Of love and shadows

28 de julho de 2012


Na véspera de te ires embora começa a formar-se sobre a minha cabeça uma leve nuvem negra. À medida que os dias avançam a nuvem começa a tomar contornos capazes de preocupar a Protecção Civil e de a levar a decretar estado vermelho em todos os distritos de Portugal continental e ilhas. Escurece a nuvem. Torna-se preta demónio. Expele raios e coriscos como torrentes de lava. Desce sobre a minha cabeça, dela só sobressaindo as minhas orelhas e a ponta do meu nariz. Transformo-me em nuvem e transito pelos dias numa espécie de transe auto-infligido. Se fizer de conta que o tempo não existe não o sinto passar e acumular em folhas brancas de silêncio.

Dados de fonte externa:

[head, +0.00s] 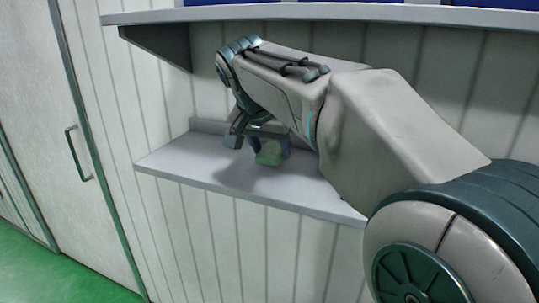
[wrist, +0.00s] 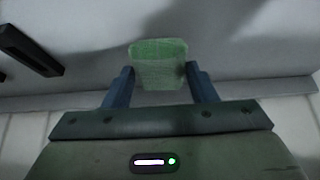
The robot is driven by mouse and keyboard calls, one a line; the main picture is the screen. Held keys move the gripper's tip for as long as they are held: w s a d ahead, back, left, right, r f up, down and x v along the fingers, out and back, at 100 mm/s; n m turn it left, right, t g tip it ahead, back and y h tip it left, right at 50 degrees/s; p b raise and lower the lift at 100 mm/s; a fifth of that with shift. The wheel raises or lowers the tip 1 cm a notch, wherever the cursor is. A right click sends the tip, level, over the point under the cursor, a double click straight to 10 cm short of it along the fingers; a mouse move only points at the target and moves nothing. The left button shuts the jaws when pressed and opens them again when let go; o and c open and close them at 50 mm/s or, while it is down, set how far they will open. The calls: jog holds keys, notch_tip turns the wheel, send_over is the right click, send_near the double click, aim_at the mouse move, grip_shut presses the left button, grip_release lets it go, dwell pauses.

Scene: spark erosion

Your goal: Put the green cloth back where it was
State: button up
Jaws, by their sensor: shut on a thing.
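The green cloth (head: 270,154) is a small, pale green folded piece. It shows between the fingers in the wrist view (wrist: 158,62). My gripper (head: 262,146) points down over the lower grey shelf (head: 190,165) and is shut on the cloth. In the wrist view my gripper's blue fingers (wrist: 160,80) flank the cloth's near end. A shadow lies on the shelf around the cloth. I cannot tell whether the cloth touches the shelf. My arm hides the shelf's right part.
An upper shelf (head: 330,13) with blue things on it (head: 490,4) runs above my arm. A panelled wall (head: 240,230) stands behind and below. A door with a handle (head: 78,155) is at left. The lower shelf's visible left part is bare. A dark bar (wrist: 30,48) shows in the wrist view.

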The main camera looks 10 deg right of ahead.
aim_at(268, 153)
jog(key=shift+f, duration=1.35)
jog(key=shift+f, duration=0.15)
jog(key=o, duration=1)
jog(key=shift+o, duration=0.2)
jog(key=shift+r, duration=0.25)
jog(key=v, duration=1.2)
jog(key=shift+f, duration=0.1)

Quando tu não estás só existe silêncio. Só existo pela metade. Finjo a docilidade e a candura que dizem serem minha característica para que a ordem do meu mundo não se quebre mas é complicado resistir à vontade hercúlea de gritar com toda a gente. Quando tu não estás só me apetece gritar com as pessoas e pareço ficar cega às qualidades, só lhes vejo defeitos. E não me apetece sorrir. E tudo em mim é um rastilho de mau humor que qualquer faísca, por mínima que seja, o pode fazer acender rumo a um resultado imprevisível. E não gosto de mim assim, tão no limite da tolerância.

Quando tu não estás o cansaço é mais incisivo. Custa mais a dormir. A cama é, ao mesmo tempo, demasiado grande e demasiado pequena. Todas as almofadas não chegam e nenhuma serve. Falta o teu corpo, a tua pele, o mandares-me calar porque ressono a toda a bolina. O acordar e chegar-me a ti para a melhor parte do sono.

E risco no calendário todas as provas da tua ausência mas, ainda assim, os dias somam-se e eu contabilizo. E encolho-me. Aquieto-me. Fundo-me com a poeira ao canto dos móveis e almejo ficar aí onde ninguém me vê nem eu tenho percepção do mundo.

Depois, na véspera do teu regresso, um subtil anticiclone faz dissipar a nuvem negra e a cor regressa aos meus olhos. E consigo ver-te novamente. E ver-me. E ver-nos. Só então recomeço.